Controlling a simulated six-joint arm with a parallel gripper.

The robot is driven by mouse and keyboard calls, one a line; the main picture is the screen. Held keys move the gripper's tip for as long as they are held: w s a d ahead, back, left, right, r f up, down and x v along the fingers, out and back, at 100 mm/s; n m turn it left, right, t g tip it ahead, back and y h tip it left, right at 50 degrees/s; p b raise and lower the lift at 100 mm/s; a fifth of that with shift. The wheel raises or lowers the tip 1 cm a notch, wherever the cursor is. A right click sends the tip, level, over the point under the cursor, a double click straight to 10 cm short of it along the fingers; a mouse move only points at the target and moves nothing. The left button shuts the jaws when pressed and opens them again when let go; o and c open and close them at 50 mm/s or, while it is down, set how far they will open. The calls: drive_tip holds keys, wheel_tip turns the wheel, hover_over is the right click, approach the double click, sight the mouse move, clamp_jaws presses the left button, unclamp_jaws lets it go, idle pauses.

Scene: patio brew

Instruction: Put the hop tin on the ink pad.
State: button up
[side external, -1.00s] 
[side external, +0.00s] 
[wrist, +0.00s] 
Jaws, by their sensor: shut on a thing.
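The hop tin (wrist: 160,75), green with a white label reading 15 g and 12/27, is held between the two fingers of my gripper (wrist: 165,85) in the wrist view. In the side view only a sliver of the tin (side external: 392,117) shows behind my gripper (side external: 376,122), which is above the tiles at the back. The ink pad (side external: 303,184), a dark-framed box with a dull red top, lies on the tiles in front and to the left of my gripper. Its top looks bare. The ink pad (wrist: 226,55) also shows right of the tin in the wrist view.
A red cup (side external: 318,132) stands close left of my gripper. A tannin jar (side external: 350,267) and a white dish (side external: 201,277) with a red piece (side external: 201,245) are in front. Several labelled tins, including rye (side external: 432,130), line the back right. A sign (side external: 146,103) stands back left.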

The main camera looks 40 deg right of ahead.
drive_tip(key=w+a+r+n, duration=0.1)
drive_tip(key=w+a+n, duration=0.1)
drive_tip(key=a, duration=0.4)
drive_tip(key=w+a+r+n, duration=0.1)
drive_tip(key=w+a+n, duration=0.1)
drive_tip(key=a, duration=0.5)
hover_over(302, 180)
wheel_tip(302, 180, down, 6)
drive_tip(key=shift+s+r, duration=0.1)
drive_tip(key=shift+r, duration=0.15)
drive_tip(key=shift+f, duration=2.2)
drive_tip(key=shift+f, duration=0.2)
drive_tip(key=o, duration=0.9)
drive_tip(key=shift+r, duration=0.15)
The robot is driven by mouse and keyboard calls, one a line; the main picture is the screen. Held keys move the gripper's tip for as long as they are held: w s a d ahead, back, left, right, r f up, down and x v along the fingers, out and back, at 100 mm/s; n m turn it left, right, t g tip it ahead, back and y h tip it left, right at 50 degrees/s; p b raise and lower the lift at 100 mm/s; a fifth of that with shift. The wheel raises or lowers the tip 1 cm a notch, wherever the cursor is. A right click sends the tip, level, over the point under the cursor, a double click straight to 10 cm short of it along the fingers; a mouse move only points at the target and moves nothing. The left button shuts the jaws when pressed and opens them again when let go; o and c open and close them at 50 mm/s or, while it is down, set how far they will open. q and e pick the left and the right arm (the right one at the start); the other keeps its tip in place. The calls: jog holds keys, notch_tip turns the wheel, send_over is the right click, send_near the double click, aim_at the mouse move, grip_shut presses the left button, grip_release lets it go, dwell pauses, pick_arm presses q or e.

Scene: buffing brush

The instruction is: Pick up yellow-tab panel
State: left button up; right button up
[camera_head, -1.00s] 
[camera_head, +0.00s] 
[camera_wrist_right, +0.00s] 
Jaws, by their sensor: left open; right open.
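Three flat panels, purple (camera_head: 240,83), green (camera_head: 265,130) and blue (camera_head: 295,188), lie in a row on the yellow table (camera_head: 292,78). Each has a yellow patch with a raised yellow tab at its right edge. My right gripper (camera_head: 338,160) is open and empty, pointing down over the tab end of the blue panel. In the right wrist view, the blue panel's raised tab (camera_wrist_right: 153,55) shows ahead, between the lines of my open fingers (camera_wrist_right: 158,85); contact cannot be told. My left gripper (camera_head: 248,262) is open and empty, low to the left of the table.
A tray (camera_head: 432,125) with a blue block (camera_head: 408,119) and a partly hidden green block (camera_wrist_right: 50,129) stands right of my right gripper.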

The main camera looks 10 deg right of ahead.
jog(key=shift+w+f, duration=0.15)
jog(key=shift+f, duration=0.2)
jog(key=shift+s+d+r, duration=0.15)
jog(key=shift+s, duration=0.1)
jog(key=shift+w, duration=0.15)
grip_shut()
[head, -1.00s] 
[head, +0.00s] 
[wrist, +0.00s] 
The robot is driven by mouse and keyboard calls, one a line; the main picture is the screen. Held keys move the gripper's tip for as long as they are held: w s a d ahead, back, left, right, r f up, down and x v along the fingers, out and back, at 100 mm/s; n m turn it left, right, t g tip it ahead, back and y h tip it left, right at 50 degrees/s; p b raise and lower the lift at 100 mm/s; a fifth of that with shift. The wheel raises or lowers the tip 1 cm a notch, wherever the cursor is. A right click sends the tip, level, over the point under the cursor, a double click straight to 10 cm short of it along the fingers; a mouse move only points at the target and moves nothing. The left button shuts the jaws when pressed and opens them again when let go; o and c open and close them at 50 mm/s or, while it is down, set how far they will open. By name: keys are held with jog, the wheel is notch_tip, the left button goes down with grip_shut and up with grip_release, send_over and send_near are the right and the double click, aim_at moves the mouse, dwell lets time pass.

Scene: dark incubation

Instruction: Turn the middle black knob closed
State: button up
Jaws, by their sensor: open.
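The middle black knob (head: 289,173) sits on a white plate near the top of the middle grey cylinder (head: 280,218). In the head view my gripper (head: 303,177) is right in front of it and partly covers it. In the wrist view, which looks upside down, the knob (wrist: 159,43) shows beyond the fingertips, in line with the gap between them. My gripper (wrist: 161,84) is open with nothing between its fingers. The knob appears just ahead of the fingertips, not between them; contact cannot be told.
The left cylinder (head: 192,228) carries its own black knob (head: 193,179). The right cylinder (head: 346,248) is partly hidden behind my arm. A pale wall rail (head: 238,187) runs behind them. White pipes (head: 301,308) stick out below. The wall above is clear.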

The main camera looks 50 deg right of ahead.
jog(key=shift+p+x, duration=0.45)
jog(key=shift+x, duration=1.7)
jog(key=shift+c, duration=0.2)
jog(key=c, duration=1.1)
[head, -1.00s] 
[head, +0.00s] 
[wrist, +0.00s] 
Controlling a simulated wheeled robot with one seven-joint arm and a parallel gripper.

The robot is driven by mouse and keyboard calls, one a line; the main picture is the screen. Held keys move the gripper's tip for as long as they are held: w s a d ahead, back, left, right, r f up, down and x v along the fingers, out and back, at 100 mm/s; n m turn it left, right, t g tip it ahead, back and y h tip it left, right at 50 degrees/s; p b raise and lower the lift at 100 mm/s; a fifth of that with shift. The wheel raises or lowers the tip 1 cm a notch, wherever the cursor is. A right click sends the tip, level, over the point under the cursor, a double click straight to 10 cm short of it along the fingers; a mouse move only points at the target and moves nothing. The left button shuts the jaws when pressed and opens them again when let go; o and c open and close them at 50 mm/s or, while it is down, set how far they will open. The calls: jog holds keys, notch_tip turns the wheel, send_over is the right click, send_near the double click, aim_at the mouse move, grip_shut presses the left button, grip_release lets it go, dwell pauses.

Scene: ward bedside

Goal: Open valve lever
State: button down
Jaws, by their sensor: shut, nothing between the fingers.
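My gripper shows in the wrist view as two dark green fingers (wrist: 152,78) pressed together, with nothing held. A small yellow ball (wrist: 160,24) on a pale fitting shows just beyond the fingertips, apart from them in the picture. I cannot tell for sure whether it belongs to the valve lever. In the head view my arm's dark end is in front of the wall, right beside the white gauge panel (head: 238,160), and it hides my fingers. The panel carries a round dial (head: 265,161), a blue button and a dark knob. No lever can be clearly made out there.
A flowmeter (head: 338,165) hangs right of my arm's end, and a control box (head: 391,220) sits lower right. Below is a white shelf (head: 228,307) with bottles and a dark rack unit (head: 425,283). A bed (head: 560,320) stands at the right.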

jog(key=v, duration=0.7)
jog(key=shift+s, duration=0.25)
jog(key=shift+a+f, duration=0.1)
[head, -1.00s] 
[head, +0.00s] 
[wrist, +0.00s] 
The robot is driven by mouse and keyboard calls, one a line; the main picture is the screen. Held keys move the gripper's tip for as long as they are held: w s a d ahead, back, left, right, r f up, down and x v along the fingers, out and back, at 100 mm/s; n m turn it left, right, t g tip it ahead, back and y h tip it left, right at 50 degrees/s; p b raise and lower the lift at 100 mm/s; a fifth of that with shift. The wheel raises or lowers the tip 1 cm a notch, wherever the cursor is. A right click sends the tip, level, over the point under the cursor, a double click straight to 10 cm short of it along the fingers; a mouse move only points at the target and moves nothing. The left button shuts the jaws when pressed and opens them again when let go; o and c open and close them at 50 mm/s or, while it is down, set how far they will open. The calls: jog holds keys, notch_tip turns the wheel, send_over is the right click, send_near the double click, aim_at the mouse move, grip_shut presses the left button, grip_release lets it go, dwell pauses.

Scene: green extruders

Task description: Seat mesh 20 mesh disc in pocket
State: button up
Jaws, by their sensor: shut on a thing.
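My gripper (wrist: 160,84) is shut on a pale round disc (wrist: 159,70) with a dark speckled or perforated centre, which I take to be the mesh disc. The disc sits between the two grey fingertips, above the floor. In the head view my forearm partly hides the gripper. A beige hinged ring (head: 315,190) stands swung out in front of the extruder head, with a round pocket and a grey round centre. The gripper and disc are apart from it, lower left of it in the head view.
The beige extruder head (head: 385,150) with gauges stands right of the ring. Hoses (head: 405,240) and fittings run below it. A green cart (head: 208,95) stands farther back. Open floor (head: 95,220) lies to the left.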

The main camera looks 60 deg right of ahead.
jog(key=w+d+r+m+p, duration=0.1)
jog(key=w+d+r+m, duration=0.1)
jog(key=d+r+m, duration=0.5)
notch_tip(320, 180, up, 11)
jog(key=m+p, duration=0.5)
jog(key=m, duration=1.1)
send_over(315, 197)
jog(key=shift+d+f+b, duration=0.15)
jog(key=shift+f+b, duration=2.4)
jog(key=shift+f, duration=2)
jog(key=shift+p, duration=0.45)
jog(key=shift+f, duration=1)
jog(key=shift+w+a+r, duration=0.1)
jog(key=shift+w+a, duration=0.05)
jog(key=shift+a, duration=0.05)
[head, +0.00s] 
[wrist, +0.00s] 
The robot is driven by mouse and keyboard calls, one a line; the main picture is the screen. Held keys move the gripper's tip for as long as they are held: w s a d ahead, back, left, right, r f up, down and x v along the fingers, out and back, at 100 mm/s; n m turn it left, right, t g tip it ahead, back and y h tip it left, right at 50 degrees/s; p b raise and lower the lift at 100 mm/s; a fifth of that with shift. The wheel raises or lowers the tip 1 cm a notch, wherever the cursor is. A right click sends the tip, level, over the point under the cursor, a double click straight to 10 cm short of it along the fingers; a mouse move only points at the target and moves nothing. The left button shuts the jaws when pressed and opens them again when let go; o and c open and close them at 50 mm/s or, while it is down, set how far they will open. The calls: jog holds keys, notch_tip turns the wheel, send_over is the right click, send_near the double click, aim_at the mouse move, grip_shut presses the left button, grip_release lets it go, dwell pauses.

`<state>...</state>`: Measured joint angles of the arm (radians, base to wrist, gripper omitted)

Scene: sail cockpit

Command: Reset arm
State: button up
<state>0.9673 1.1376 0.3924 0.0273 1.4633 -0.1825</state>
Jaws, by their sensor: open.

--------------------

> [GOAL OF THE EXERCISE]:
Using the material above, report each line where "Controlling" occurs.

> [SOLUTION FOR THIS EXERCISE]:
Controlling a simulated six-joint arm with a parallel gripper.
Controlling a simulated wheeled robot with one seven-joint arm and a parallel gripper.

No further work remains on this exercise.